Bowie is rock’s original chameleon, a man out of time.  To someone who grew up on a steady diet of Bach, Mozart, Mendelssohn, Chopin, Rachmaninoff and Liszt, his compositions are awe-inspiring: I would love — really love — to learn the piano part to “Life on Mars” one day, and play it on a concert grand.  A Steinway, preferably, like the one my first piano teacher owned.  With as much drama and rubato as I dare.

Shut your mouth, Inner Critic: I wish I new who to credit for this artwork, but I believe the original photograph was taken by Gavin Evans.

Shut your mouth, Inner Critic: I wish I knew who to credit for this artwork, but I believe the original photograph was taken by Gavin Evans.

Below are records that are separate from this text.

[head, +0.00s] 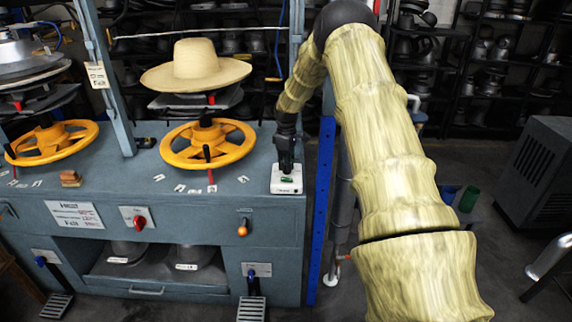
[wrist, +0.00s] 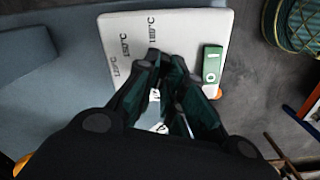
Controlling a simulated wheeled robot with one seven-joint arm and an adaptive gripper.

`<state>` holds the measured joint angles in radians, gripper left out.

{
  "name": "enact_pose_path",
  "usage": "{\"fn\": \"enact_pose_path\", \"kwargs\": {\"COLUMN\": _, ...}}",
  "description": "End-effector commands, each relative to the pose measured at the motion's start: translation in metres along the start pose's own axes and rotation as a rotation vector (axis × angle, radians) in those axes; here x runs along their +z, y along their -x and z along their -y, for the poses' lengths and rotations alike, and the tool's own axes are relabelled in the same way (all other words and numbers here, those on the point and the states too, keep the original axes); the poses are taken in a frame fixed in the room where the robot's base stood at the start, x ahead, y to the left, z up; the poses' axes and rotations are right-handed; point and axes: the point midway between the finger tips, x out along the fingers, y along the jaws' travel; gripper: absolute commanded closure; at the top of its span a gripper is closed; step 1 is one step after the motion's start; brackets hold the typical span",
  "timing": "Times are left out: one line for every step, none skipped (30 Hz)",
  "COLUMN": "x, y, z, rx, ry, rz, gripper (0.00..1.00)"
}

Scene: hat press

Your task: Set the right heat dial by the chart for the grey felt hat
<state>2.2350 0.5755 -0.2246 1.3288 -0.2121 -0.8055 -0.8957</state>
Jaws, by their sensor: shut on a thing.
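The right heat dial's white plate (head: 287,187) sits at the right end of the blue-grey bench top. My gripper (head: 285,166) reaches down onto it from above. In the wrist view, the white plate (wrist: 190,30) carries temperature marks, among them 150 °C and 180 °C; the lowest one is hard to read. My gripper (wrist: 165,95) is shut on the dial's knob, which the dark fingers mostly hide, so its setting cannot be read. A green part (wrist: 212,65) sits on the plate to the right. A printed chart (head: 75,214) is on the bench front, too small to read. I see no grey felt hat.
A straw-coloured hat (head: 196,68) rests on the right press, above a yellow handwheel (head: 207,144). Another yellow handwheel (head: 52,144) is at left. A blue post (head: 321,205) stands beside the bench's right end.

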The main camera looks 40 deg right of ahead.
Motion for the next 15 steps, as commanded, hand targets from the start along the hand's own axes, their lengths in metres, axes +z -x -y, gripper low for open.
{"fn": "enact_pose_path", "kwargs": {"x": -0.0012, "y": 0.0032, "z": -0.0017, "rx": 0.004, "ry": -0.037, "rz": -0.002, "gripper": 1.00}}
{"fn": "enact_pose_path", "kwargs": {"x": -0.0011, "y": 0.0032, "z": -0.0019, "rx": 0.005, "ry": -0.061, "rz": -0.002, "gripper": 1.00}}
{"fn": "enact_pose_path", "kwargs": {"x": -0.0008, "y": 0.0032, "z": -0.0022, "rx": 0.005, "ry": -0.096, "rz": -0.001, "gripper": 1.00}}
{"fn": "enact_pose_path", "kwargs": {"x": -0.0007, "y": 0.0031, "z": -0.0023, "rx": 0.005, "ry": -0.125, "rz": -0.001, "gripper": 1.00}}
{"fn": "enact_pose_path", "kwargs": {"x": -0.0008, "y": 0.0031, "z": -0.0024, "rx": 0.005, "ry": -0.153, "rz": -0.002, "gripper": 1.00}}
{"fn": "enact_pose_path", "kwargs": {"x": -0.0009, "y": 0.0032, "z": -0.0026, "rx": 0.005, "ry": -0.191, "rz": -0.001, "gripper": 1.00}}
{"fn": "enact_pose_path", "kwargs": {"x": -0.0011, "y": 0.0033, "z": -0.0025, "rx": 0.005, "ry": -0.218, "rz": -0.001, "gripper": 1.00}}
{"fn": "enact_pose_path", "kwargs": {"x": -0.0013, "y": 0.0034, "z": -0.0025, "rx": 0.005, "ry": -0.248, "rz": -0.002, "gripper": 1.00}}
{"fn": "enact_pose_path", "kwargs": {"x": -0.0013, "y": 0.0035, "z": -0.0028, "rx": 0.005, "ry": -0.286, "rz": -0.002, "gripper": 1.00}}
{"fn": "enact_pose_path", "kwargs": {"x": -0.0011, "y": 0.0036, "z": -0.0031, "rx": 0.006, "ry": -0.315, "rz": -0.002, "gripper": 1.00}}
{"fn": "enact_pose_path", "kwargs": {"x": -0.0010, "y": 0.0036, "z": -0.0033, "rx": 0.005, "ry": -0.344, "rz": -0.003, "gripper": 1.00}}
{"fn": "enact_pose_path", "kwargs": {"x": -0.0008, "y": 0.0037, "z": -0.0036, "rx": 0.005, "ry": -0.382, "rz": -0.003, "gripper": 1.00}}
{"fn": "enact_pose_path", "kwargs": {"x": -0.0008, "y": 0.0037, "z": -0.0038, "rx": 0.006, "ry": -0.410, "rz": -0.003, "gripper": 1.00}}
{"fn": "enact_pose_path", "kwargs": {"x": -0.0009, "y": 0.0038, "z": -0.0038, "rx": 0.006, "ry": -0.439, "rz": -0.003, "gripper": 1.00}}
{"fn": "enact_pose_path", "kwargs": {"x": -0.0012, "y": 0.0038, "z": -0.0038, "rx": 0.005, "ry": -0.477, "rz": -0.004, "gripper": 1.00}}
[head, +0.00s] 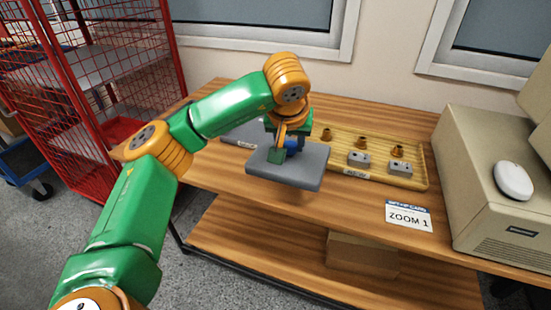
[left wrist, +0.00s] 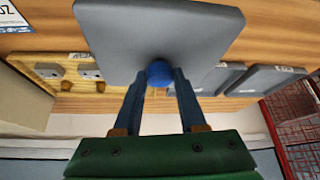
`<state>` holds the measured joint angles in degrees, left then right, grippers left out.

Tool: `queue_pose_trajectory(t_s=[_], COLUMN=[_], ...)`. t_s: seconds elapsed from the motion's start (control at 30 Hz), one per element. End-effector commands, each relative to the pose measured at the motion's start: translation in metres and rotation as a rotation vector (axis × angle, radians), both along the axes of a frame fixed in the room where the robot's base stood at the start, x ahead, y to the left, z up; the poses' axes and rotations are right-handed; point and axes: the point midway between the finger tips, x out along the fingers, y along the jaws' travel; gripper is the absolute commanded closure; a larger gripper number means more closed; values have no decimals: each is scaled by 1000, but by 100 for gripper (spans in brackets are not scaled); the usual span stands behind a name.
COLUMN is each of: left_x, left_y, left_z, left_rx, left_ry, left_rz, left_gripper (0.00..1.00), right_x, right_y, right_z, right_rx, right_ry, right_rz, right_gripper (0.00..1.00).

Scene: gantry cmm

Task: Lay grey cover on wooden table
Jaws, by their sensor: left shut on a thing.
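The grey cover (head: 288,166) is a flat slab with a blue knob (left wrist: 160,73) on top. My left gripper (head: 291,147) is shut on this knob, its two fingers on either side in the left wrist view. The cover hangs roughly level, seemingly a little above the wooden table (head: 340,208), near its front edge. The cover (left wrist: 150,25) fills the upper middle of the left wrist view. Its underside and the gap to the table are hidden. My right gripper is not in view.
A yellow wooden tray (head: 415,183) with grey blocks and brass pieces lies behind and right of the cover. Other grey slabs (left wrist: 268,80) lie beside it. A ZOOM 1 card (head: 408,216) and a beige machine (head: 490,200) are right. A red cage (head: 100,100) stands left.

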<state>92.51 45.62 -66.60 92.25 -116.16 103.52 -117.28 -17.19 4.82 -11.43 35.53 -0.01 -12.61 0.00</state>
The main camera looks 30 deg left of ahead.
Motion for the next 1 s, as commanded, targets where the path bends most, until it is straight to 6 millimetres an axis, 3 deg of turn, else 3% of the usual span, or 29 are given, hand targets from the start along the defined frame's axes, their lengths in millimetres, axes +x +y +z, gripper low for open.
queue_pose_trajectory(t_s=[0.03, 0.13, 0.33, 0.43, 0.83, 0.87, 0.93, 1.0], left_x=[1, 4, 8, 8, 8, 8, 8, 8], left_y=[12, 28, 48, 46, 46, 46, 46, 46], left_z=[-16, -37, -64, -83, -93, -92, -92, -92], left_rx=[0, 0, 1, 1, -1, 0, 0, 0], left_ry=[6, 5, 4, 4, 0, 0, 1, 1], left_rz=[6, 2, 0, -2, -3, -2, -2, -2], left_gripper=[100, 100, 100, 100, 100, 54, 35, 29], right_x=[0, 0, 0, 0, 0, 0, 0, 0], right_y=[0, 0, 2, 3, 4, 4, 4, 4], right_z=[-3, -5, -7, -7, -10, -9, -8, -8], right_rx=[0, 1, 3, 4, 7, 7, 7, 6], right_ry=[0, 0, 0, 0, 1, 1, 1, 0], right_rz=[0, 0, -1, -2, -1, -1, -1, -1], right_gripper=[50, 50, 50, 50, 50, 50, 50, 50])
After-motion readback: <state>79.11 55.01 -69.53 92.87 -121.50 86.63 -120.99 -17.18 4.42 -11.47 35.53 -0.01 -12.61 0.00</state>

And then there are the lyrics: layered with meaning and richly imaginative, deftly evocative of specific times and places, and yet as relevant today as they were the day they were written.  This morning, packing Miss Marvel’s lunchbox for school, the words that struck me most came from the closing bars of Bowie’s duet with Queen, “Under Pressure”, the part where he’s singing beneath Freddie Mercury’s soaring “Why can’t we give ourselves one more chance? / Why can’t we give love?” vocal line:

‘Cause love’s such an old-fashioned word
And love dares you to care for
The people on the edge of the night
And love dares you to change our way of
Caring about ourselves
This is our last dance
This is our last dance
This is ourselves…

“Last dance,” I told the Inner Critic, daring it to leave.  “Go on, put on your red shoes and dance the blues.”  Daring myself to change my way of caring about myself, to be a hero — just for one day.  And with that, the voice was successfully banished.

I know it will return, no doubt unbidden and relentless as ever, but for now it is gone.

And in the space that remains — all that glorious space that opens up when the Inner Critic has been silenced —  there is room to think, to dream, to forgive myself for the occasional social blunder, and even to wonder: are Marvel Girl and Miss Malaprop old enough to watch Labyrinth yet?